▶ _JOB_: Would you return all of this data exactly, leaving nothing out?
## start GIVEN DATA
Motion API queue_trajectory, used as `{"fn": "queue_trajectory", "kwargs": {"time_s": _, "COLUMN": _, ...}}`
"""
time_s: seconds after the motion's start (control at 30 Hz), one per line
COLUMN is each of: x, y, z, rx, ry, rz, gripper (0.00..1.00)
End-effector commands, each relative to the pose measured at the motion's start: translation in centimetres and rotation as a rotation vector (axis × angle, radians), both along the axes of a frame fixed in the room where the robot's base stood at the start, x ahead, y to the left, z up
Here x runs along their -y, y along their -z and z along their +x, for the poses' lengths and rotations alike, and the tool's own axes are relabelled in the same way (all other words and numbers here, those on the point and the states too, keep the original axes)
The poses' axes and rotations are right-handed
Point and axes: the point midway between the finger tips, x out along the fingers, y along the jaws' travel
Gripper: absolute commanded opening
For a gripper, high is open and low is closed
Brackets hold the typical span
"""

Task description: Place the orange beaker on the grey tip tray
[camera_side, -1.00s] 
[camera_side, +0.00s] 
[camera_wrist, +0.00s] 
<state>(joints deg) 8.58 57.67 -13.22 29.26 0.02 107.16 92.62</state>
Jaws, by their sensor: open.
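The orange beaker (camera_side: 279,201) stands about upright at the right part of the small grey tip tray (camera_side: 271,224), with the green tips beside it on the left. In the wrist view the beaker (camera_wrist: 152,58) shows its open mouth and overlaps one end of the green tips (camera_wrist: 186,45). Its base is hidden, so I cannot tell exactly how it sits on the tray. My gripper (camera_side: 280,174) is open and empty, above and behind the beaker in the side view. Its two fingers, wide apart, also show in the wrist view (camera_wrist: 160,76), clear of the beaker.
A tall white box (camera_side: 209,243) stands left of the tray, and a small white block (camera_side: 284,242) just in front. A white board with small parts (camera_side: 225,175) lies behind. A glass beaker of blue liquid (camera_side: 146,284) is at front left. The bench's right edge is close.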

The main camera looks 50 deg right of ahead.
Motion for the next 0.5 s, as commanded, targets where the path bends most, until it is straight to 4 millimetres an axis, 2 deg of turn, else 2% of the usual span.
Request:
## end GIVEN DATA
▶ _THE OUTPUT_:
Motion API queue_trajectory, used as `{"fn": "queue_trajectory", "kwargs": {"time_s": _, "COLUMN": _, ...}}`
"""
time_s: seconds after the motion's start (control at 30 Hz), one per line
COLUMN is each of: x, y, z, rx, ry, rz, gripper (0.00..1.00)
End-effector commands, each relative to the pose measured at the motion's start: translation in centimetres and rotation as a rotation vector (axis × angle, radians), both along the axes of a frame fixed in the room where the robot's base stood at the start, x ahead, y to the left, z up
Here x runs along their -y, y along their -z and z along their +x, for the poses' lengths and rotations alike, and the tool's own axes are relabelled in the same way (all other words and numbers here, those on the point and the states too, keep the original axes)
The poses' axes and rotations are right-handed
Point and axes: the point midway between the finger tips, x out along the fingers, y along the jaws' travel
Gripper: absolute commanded opening
For a gripper, high is open and low is closed
Brackets hold the typical span
"""

Task description: Place the orange beaker on the grey tip tray
[camera_side, -1.00s] 
[camera_side, +0.00s] 
[camera_wrist, +0.00s] 
<state>(joints deg) 8.58 57.67 -13.22 29.26 0.02 107.16 92.62</state>
Jaws, by their sensor: open.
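The orange beaker (camera_side: 279,201) stands about upright at the right part of the small grey tip tray (camera_side: 271,224), with the green tips beside it on the left. In the wrist view the beaker (camera_wrist: 152,58) shows its open mouth and overlaps one end of the green tips (camera_wrist: 186,45). Its base is hidden, so I cannot tell exactly how it sits on the tray. My gripper (camera_side: 280,174) is open and empty, above and behind the beaker in the side view. Its two fingers, wide apart, also show in the wrist view (camera_wrist: 160,76), clear of the beaker.
A tall white box (camera_side: 209,243) stands left of the tray, and a small white block (camera_side: 284,242) just in front. A white board with small parts (camera_side: 225,175) lies behind. A glass beaker of blue liquid (camera_side: 146,284) is at front left. The bench's right edge is close.

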The main camera looks 50 deg right of ahead.
Motion for the next 0.5 s, as commanded, targets where the path bends most, until it is straight to 4 millimetres an axis, 2 deg of turn, else 2% of the usual span.
Request:

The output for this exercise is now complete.